PIHKAL is subtitled “A Chemical Love Story,” and Shura’s vast array of psychedelic chemicals help deepen the connection between Alice and Shura as they explore each other’s minds and bodies. As Alice writes about their experience on 2C-B, “We were a single knot in a vast mesh which linked us to every other human being making love, everywhere… For an eternity, neither of us moved, neither tongue nor lips not hands. We were. There was no separation between us.”

Later, they dive into Shura’s home-synthesized psilosybin: “The two of us were joining in the net of light that covered the earth, adding ourselves, our emotions and thoughts, our experiences of each other’s smells and tastes, to flavor the whole. In the slowing of time, each touch of hand and mouth was an act of beauty, an offering of our own livingness and power to affirm.” The ego-transcending qualities of the psychedelics allow them the space to merge in and out of each other’s selves in an erotic and emotional dance as their relationship grows.

There are grounds for criticizing the book: the narrative meanders here and there, perhaps necessarily so because of the book’s unusual structure. One could argue that Alice’s voice seems a little long-winded at times. But those are minor quibbles with a book like this. For such a sprawling book, no review can truly do it justice; it contains many wonderful nuggets of experience and thought that one must read the book to discover. Shura’s terror that his sense of time has become permanently warped, Alice’s childhood experience of being sucked into a mental spiral, and Shura’s eloquent defense of personal freedom in the last chapter are all gems in a jewelry box full of must-read episodes.

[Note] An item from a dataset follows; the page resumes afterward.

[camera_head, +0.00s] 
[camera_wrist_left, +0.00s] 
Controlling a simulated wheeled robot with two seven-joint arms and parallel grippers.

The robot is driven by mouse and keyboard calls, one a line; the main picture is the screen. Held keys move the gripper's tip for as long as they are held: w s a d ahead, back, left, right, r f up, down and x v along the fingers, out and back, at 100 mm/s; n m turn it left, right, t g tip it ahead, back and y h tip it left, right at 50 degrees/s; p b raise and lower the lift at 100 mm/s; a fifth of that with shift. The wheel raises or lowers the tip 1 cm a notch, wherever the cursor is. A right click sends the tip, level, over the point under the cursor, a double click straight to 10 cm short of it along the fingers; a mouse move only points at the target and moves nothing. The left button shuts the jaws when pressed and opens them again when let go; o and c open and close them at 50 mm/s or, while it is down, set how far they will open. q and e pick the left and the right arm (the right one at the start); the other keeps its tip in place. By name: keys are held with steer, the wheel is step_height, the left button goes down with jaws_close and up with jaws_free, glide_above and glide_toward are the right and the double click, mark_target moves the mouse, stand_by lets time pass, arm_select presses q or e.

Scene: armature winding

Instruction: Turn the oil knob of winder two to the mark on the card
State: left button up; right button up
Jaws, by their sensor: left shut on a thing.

But this book is not just about the Shulgins as individuals; it is about humanity and the human condition. This book is highly recommended for anyone who wants to learn more about how psychedelics foster emotional growth, both in oneself and in a relationship. And despite the length of the book, it is a fairly quick read–when a chapter ends, another wild story of psychedelic adventure and romance is only one page turn away.